The Mexican government announced on Friday it has reluctantly agreed to assist President Donald Trump’s administration in implementing a policy under which some migrants who have applied for asylum in the United States will be returned to Mexico pending their hearings in American immigration courts.
The program, which will begin in California at the San Ysidro border crossing and could expand to border crossings in Texas, was largely criticized by immigration attorneys and human rights groups, who said the policy could prevent immigrants from retaining attorneys and endanger their safety by forcing them to stay in violence-plagued Mexican border towns.
At the same time, the Mexican government has accepted more than 10,000 humanitarian visa applications from Central Americans, including some who are currently traveling as part of a caravan headed toward the United States. If granted, the visas would allow them to travel through the country and reach the U.S-Mexico border without the risk of being deported by Mexican immigration officials.
The two actions indicate that Mexico hasn’t completely bowed to the Trump administration, and suggest that Mexican President Andrés Manuel López Obrador — who took office on Dec. 1 — is still grappling with how to deal with his counterpart in Washington, analysts said.
“It’s not a cohesive message on anything. You have, on the northern border, a policy which is in essence providing the Trump administration what they want [as] Mexico becomes a waiting room for Central Americans,” said Stephanie Leutert, the director of the Mexico Security Initiative at the University of Texas at Austin. “It seems that the Mexican government is really divided by this.”
Meanwhile, the migrant caravan, the third in the past year, is making its way through Mexico from Honduras and headed to the United States. It formed nearly two weeks ago and has drawn the ire of President Trump, who said the caravan is another reason the U.S. Congress should fund his long-promised wall on the southern border.
“Mexico is doing NOTHING to stop the Caravan which is now fully formed and heading to the United States,” he tweeted Jan. 19. “We stopped the last two — many are still in Mexico but can’t get through our Wall, but it takes a lot of Border Agents if there is no Wall. Not easy!”
The Mexican government has also offered work visas to some migrants, allowing them to work in Mexico’s southern states but restricting travel to other parts of the country.
“The Mexican administration can say, ‘We’re trying to keep people here in Mexico, we’re offering them work visas’ … which is all true,” Leutert said. “But the humanitarian visa allows you to move freely throughout the country without risk of deportation. And that also means you can take that visa, get on the bus and go straight to the [U.S.] border.”
Duncan Wood, the director of the Mexico Institute at the Woodrow Wilson International Center for Scholars, said he expected the Mexican government to clarify its positions on how it will handle the continued influx of Central Americans into Mexico and the Trump administration’s latest policy.
“I think we’re seeing some vacillation on it, they don’t really know how to react at this point in time,” he said. “I also think at the same time, we’re going to see far fewer deportations of Central Americans [from Mexico].”

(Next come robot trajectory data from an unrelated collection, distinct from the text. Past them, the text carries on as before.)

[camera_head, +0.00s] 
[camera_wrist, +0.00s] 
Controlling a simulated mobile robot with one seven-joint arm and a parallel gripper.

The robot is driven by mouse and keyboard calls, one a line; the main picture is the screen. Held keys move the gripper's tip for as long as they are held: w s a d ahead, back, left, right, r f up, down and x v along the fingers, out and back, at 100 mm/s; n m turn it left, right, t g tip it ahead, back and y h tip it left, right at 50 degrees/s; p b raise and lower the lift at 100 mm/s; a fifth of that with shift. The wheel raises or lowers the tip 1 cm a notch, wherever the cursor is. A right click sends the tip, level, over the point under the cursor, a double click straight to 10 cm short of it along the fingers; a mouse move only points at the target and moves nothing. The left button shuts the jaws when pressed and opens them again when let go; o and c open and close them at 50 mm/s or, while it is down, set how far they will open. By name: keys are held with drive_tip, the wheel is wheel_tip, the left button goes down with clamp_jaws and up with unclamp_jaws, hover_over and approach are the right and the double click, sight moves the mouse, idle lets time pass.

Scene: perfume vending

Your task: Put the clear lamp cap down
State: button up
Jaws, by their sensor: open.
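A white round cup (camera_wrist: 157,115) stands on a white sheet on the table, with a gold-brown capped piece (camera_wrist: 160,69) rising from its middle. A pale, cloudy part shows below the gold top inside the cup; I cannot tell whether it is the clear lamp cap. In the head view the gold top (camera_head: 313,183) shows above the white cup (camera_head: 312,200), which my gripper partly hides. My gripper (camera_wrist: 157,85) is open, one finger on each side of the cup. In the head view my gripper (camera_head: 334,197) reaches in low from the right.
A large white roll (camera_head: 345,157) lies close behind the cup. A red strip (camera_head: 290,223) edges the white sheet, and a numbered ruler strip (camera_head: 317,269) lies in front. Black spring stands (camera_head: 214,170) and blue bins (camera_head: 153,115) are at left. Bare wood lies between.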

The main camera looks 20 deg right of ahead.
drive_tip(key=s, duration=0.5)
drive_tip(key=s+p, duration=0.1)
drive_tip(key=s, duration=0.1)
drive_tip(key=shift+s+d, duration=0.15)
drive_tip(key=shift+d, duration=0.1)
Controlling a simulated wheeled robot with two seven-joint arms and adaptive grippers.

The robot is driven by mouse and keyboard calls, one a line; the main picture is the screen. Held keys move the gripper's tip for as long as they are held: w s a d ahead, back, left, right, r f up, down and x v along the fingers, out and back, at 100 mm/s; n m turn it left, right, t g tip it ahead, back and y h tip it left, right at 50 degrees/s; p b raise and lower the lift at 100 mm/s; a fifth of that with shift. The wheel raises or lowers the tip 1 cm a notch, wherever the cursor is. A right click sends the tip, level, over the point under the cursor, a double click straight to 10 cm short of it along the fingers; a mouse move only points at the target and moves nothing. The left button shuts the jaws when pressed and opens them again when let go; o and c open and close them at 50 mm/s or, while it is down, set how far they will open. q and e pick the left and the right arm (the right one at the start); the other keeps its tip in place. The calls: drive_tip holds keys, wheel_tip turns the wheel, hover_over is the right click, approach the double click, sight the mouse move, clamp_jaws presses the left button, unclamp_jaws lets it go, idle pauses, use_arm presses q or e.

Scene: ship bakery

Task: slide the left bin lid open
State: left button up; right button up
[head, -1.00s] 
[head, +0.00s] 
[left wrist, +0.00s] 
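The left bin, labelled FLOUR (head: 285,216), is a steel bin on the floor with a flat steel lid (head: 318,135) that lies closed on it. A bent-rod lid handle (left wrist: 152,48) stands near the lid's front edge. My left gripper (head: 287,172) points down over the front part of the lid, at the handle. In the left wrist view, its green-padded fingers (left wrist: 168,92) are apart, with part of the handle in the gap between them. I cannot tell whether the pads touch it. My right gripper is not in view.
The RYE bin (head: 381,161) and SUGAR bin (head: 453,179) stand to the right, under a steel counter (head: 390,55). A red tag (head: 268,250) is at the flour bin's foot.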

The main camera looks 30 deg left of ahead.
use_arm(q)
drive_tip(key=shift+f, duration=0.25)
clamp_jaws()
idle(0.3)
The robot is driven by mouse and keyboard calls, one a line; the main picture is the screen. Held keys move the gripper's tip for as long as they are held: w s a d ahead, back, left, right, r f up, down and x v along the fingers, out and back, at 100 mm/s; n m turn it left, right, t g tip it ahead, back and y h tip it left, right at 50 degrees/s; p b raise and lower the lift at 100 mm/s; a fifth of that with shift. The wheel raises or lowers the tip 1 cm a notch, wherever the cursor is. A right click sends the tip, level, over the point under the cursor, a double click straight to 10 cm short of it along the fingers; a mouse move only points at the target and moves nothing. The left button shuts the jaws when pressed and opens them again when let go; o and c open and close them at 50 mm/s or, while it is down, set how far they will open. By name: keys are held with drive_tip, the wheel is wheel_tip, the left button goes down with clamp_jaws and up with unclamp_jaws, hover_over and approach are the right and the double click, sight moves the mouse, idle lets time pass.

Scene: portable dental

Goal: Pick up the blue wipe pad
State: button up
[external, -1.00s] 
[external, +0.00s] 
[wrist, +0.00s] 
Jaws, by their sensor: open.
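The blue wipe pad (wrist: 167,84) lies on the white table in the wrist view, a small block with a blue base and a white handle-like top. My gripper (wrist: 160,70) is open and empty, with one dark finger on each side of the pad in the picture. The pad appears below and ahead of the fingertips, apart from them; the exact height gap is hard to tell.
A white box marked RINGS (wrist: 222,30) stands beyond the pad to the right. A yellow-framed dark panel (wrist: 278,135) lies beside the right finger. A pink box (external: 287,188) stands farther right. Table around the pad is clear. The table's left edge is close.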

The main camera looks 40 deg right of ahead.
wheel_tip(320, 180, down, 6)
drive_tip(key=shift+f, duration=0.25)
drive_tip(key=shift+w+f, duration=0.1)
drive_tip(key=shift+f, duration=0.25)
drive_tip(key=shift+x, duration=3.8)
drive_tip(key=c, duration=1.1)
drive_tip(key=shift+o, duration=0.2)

Immigration attorneys are sounding alarm bells over the new policy of returning Central American migrants to Mexico, which the Department of Homeland Security has dubbed “Migrant Protection Protocols.”
The DHS said the program “will help restore a safe and orderly immigration process, decrease the number of those taking advantage of the immigration system, and the ability of smugglers and traffickers to prey on vulnerable populations, and reduce threats to life, national security, and public safety, while ensuring that vulnerable populations receive the protections they need.”
Ruby Powers, a Houston-based immigration attorney and member of the Texas chapter of the American Immigration Lawyers Association, said vulnerable populations, including LGBTQ immigrants and families with small children, are the most at risk by remaining in dangerous Mexican border cities, where kidnappings, shootouts and murders by warring drug cartels have become common.
“There are really not a lot of places where they are safe,” she said. “The other hand is, how are we going to do this logistically and give them access to experienced U.S. attorneys? Asylum seekers are a clientele that require a lot more hand holding and attention.”
During a Friday press conference, Roberto Velasco, an official with Mexico’s Foreign Relations Secretariat, said Mexico will accept 20 migrants from the United States each day who crossed at the California port of entry. But the country “doesn’t agree with this unilateral move,” the Associated Press quoted Velasco as saying. The Mexican government said it won’t accept certain migrants, including those whose asylum cases are on appeal, unaccompanied children or migrants with health problems.
The Washington Office on Latin America, a non-governmental, human rights watchdog, warned that if the program is expanded across the U.S.-Mexico border, it would endanger more Central Americans fleeing violence in their homelands — more than 127,000 of them were apprehended at the border in fiscal year 2018 alone, the group said — and strain Mexico’s limited resources and infrastructure.
“Sending even half of this amount of asylum seekers back over the border, plus individual men and women from Central America and elsewhere who are presenting themselves for asylum at the U.S. border, would place an enormous burden on Mexico,” the group said.